The only thing the shares are pegged to is how much new investor funds are coming in and what they’re paying out.
“Financial game of skill” – lol.
They probably have a software organizing and controlling the NASGO game, a type of “stock market simulator”, raising the prices when there’s more buyers than sellers, and lowering the prices when there’s more sell-orders than buy-orders.
The Wenyard WFO (“Wenyard Future Options”) were controlled manually, but they don’t have any function other than to show up in the back office as some type of “investment” (current price, number of WFOs, portfolio value).

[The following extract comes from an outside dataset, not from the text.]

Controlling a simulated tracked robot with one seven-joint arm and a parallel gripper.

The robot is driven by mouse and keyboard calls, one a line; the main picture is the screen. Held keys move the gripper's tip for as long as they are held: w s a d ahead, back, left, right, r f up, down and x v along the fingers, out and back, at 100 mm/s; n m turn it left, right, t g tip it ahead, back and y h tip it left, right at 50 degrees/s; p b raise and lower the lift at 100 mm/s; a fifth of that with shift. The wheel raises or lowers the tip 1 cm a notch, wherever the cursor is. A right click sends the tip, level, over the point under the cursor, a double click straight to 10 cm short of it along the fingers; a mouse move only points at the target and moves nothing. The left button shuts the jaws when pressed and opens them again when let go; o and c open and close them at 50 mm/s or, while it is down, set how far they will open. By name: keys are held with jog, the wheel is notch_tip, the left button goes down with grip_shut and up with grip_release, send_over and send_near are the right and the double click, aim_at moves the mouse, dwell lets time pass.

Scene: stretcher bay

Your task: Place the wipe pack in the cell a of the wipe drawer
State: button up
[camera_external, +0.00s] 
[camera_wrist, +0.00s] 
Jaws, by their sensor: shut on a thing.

NOLINK://mlmpronews.com/images/wenback0912.jpg
“The problem is …”
* Lack of new investors eager to buy when old investors want to sell. It will need an increasing stream of new investors putting money “directly” into the game (rather than as 30% of commissions).
* Poorly backed up by real money. The NASGO software is probably designed for a 100% virtual game, not for cash withdrawals.

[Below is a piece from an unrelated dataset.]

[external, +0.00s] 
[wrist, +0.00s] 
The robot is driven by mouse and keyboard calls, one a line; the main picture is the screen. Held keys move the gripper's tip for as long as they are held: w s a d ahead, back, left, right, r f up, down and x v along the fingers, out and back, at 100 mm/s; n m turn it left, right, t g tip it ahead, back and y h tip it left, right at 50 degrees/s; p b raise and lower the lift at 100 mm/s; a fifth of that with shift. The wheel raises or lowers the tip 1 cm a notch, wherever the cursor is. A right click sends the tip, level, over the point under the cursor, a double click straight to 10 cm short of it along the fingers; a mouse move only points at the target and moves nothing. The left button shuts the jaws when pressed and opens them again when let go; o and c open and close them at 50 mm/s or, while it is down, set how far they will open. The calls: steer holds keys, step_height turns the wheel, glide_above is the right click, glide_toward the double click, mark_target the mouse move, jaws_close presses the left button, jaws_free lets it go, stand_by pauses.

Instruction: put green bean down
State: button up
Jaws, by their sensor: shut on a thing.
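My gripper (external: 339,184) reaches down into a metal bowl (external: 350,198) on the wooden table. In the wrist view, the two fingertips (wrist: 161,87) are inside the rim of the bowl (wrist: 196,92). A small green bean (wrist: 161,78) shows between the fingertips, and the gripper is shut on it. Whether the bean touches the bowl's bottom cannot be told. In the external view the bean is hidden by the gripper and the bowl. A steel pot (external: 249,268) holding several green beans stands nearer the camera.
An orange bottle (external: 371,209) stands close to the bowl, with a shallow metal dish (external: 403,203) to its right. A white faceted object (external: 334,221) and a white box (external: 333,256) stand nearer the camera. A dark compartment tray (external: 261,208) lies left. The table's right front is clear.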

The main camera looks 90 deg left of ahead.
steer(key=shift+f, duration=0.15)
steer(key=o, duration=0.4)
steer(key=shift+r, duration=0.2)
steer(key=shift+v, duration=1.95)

* The so called “brilliant minds” mentioned in post #2. Statements are simply FILLED with “pseudo professionalism” from people ACTING like they BELIEVE professionals will do, rather than checking how professionals actually work in reality. That’s the main problem.
“Current status”
* It doesn’t work as a game.
* It doesn’t work as an investment driven opportunity.
* It doesn’t work as a recruitment driven opportunity.
Wenyard seems to have collapsed completely in early or mid September. Last post in the MMG forum is dated September 19, from a dissatisfied member sharing his frustrations.
Alexa rank is based on 3 months average, so it’s still ranked as #69,500 globally, but it’s real ranking is much worse.
Wenyard had some appeal to very specific types of people, much like a “cult” except for the types of ideas (“marketing cult” rather than a religious one). The most dissatisfied ones seemed to have joined it “by accident”.
“Cult” was used in the meaning of “positive thinking beliefs where most people would have complained”, or “too much ‘visions and missions’ and too little substance”.